According to the publisher, “The Golden House” marks Salman Rushdie’s “return to realism.” An epigraph, however, suggests otherwise: “Give me a copper penny and I’ll tell you a golden story.” And in an early chapter, the narrator notes that a “golden story” in Roman times “was a figure of speech that denoted a tall tale, a wild conceit, something that was obviously untrue.”

The narrator’s description is the more candid. The plot does not fit neatly into any realist box. A mysterious septuagenarian billionaire, Nero Golden, and his three adult sons take up residence in a mansion in downtown New York. They come from “the country that could not be named” (although it is swiftly named as India). As we must expect, given that the patriarch has assumed the name of the last Roman emperor of the Julio-Claudian dynasty, the family’s fall is comprehensive. And, yes, Nero does indeed whip out a violin at the requisite moments. Summarizing the action without including spoilers is tricky, so let’s just say that the body count is high. There are assassinations (four or possibly five), a mass shooting, a suicide and of course there is a fire that leads to more deaths.

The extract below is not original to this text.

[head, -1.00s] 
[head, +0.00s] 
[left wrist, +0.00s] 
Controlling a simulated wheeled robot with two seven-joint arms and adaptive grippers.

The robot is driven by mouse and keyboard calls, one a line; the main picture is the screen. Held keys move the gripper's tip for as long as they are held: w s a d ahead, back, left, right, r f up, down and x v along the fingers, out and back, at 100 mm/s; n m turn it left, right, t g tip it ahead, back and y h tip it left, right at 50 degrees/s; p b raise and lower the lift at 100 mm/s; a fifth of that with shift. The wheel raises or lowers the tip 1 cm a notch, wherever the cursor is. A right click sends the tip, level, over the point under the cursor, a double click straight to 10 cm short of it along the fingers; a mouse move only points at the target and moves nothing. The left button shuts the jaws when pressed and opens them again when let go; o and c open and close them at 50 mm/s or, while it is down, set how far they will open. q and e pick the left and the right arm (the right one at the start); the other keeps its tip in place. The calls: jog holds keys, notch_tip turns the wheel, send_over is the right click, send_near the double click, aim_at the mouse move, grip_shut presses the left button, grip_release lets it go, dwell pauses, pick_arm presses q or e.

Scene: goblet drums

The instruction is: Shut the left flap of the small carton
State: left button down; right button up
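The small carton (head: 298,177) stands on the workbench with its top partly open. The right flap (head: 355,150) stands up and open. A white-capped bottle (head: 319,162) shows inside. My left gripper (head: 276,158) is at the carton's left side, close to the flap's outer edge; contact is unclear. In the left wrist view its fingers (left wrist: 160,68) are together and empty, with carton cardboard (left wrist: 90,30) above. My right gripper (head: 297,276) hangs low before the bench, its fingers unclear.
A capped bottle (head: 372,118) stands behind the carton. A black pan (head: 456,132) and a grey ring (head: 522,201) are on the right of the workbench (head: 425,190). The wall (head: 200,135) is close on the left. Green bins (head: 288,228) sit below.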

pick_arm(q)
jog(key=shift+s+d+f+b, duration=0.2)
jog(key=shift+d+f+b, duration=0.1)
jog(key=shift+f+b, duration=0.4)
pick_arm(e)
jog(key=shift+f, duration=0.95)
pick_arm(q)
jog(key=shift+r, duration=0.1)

This tale is narrated by a 20-something New Yorker, “a would-be writer of films” who views the arrival of the Golden family as “the big project for which I had, with growing desperation, been searching.” He befriends the Goldens with the intention of making a movie about them, being “absolutely clear … that these people were worth spying on.”

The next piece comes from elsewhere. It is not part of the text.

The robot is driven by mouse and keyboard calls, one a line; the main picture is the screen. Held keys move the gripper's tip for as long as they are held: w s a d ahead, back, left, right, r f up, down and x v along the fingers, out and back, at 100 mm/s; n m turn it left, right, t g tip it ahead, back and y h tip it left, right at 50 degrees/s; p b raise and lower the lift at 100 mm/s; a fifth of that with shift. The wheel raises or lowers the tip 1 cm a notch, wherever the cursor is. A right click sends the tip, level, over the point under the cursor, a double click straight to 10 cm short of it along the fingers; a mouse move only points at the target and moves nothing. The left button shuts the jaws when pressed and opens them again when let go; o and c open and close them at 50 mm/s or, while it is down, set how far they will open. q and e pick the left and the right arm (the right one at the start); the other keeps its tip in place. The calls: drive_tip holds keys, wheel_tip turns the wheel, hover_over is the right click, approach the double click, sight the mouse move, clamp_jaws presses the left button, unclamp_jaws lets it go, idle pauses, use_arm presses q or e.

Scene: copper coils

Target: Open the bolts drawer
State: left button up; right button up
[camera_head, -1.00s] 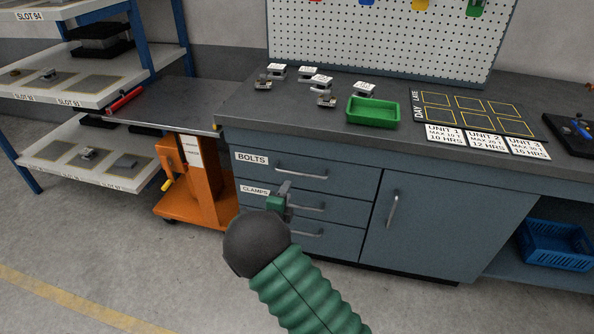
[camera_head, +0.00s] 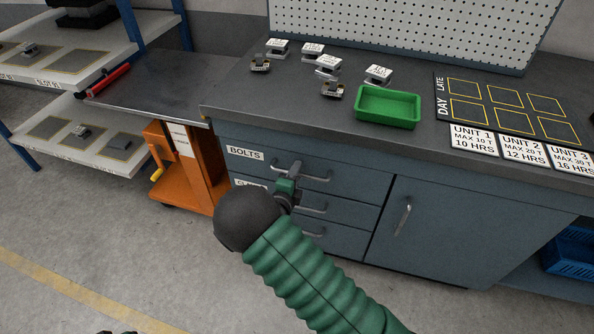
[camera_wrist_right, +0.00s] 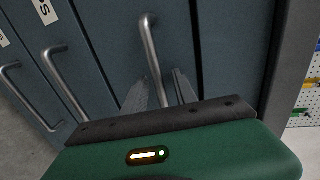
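The bolts drawer (camera_head: 262,169) is the top drawer of the grey-blue cabinet, below a white BOLTS label; it looks closed. Its silver bar handle (camera_head: 318,177) is partly hidden by my right gripper (camera_head: 296,169) in the head view. In the right wrist view the handle (camera_wrist_right: 151,45) runs down between the two fingers of my right gripper (camera_wrist_right: 158,88). The fingers stand apart with the bar between them, and a gap shows beside it. I cannot tell whether either finger touches it.
Two more drawers with bar handles (camera_head: 312,209) lie below, and a cabinet door (camera_head: 430,225) is to the right. The worktop (camera_head: 235,97) above overhangs slightly and holds a green tray (camera_head: 388,108) and small metal parts. An orange cart (camera_head: 185,170) stands left. The floor in front is clear.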

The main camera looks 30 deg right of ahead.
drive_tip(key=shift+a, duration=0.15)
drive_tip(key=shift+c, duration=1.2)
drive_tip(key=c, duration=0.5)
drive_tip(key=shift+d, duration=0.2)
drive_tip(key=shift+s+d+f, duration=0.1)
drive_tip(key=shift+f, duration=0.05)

The origins of the Goldens remain shrouded “for two entire presidential terms.” Only the narrator (“Call me René,” he tells us in one of the novel’s many literary allusions) and his parents know their true identity: They are (nonpracticing) Muslims from Mumbai who are “fleeing from a terrorist tragedy and a grievous loss,” the death of Mrs. Golden in the Lashkar-e-Taiba attack on the Taj Mahal Palace and Tower Hotel in November 2008. Why this tragedy should have occasioned in Nero a desire for such a complete reinvention of the family identity and an absolute break with the past (“Do not tell them the name of the place we left. Never speak of it,” he instructs his sons) provides the meat of the back story, a mystery that is finally unraveled as the lives of the Golden clan unravel themselves.

It is René, however, who is the novel’s biggest presence. At first he adopts the first-person plural (the collective voice of the local residents, minor characters, he later explains, who “might not make it past the cutting-room floor”) and informs us that he is “by nature self-effacing.” And yet by Page 24, he has overcome his shyness. He is, we learn, the offspring of two Belgian academics: “Do you note, in their son, an inherited note of the professorial?”

René certainly is fond of lecturing — on Greek tragedy, Roman history and literary fiction, among other things — but the “inherited note” is nonetheless difficult to detect. Speaking about the difference between New York and the rest of the United States, René’s father declares, “Iss a bubble, like everyone says now.… Iss like in de Jim Carrey movie, only expanded to big-city size.” René’s mother hands him a folder detailing the Goldens’ past: “In the age of information, my dear … everyone’s garbage is on display for all to see.” Professorial indeed, though it raises the question of why nobody else did a little Googling.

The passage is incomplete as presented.